When it comes to python, I can't see why would one use the first pattern, but when it comes to Cython, I don't know if there's some sort of optimization, that the first pattern gives that the second one don't

pandas/_libs/lib.pyx

jbrockmendel · 2020-02-08T17:07:35Z

pandas/_libs/sparse.pyx

@@ -448,7 +448,7 @@ cdef class BlockIndex(SparseIndex):
        ylen = y.blengths

        # block may be split, but can't exceed original len / 2 + 1
-        max_len = int(min(self.length, y.length) / 2) + 1


are there no cases where int rounds up?

No, in order for int() to round up it needs to be done with math.ceil or with a "hack" like:

number // divider + (number % divider > 0)

For example:

number = 42.01 divider = 8 number / divider # 5.25125 number // divider # 5.0 int(number / divider) # 5 number // divider + (number % divider > 0) # 6.0

pandas/_libs/tslibs/timezones.pyx

jorisvandenbossche · 2020-02-08T20:51:21Z

but when it comes to Cython, I don't know if there's some sort of optimization, that the first pattern gives that the second one don't

Then you will need to show that it gives similar results (eg show some timings of the changed code, or look at the generated C code).

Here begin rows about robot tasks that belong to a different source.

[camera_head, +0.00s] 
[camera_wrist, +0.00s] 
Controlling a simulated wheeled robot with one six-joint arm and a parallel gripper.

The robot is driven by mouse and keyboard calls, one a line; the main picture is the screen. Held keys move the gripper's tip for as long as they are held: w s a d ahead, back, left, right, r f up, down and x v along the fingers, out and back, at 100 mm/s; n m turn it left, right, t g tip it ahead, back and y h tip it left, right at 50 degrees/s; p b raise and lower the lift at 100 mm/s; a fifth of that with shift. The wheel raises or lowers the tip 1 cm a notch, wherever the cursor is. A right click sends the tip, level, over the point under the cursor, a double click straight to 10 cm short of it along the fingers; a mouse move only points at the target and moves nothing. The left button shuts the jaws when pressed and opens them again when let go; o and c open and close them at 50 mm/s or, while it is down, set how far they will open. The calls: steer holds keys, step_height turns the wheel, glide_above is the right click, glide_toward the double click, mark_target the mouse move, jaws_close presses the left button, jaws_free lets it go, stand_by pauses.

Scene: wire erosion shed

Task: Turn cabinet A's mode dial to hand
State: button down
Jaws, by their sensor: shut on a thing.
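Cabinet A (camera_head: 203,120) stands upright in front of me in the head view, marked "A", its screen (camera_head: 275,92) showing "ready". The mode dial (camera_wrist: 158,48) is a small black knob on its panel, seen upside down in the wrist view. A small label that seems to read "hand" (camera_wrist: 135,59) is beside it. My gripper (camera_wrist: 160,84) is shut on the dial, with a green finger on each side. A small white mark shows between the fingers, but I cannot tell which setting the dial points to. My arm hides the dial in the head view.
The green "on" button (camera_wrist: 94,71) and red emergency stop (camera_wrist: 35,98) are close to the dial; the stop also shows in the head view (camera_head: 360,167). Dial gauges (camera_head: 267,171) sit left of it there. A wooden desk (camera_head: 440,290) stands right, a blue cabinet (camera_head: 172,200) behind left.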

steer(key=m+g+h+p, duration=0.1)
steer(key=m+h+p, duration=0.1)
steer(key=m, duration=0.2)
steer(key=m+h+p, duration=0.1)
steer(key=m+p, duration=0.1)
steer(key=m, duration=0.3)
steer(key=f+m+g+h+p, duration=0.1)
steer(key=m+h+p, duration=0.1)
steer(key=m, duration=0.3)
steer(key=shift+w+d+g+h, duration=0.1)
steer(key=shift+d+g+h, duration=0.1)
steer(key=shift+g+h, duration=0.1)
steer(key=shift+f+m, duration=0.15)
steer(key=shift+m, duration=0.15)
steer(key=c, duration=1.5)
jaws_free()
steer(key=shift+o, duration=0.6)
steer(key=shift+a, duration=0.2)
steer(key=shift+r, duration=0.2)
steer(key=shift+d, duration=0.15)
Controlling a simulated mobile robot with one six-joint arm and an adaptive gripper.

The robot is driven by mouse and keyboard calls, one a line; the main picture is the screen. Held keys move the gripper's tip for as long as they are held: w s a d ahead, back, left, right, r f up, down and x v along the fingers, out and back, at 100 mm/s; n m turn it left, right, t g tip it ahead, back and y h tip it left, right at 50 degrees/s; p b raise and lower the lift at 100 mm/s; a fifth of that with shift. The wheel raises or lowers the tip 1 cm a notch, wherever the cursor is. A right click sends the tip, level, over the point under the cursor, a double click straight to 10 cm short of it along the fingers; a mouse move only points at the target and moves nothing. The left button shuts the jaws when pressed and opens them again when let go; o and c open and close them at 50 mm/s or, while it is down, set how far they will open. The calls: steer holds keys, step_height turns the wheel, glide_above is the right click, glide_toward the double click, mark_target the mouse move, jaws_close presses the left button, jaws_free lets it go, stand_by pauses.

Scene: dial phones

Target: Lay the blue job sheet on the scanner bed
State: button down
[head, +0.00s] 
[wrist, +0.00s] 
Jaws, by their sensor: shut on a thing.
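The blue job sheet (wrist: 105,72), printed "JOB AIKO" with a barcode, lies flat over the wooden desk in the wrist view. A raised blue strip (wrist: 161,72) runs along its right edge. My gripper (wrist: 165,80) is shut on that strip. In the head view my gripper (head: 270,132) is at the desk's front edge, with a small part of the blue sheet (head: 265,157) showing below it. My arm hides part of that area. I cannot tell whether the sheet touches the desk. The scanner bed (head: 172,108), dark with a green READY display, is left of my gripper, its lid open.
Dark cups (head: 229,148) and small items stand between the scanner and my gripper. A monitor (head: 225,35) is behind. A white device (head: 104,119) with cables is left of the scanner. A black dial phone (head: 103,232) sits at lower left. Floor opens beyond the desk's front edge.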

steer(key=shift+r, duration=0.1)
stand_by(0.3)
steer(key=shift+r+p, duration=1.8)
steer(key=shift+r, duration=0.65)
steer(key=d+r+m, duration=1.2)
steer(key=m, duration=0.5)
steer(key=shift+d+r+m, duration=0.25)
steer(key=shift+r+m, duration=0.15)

For example, with a simple test (but I don't know if that is fully equivalent with the changes you did, this was just a quick test), I see a big overhead when iterating directly through the values of an array. Eg check

%%cython -a
import cython

import numpy as np
cimport numpy as np


@cython.wraparound(False)
@cython.boundscheck(False)
def sum1():
    cdef:
        np.int64_t[:] arr
        int n
        int val, total
    
    arr = np.random.randint(10, size=10000)
    
    n = len(arr)
    total = 0
    
    for i in range(n):
        val = arr[i]
        total += val
    
    return total

vs

%%cython -a
import cython

import numpy as np
cimport numpy as np


@cython.wraparound(False)
@cython.boundscheck(False)
def sum2():
    cdef:
        np.int64_t[:] arr
        np.int64_t val, total
    
    arr = np.random.randint(10, size=10000)
    
    n = len(arr)
    total = 0
    
    for val in arr:
        total += val
    
    return total

the second version is much slower (and with the annotation in the notebook you clearly see a lot of python interaction). But I am no cython expert, so I might also have done something wrong.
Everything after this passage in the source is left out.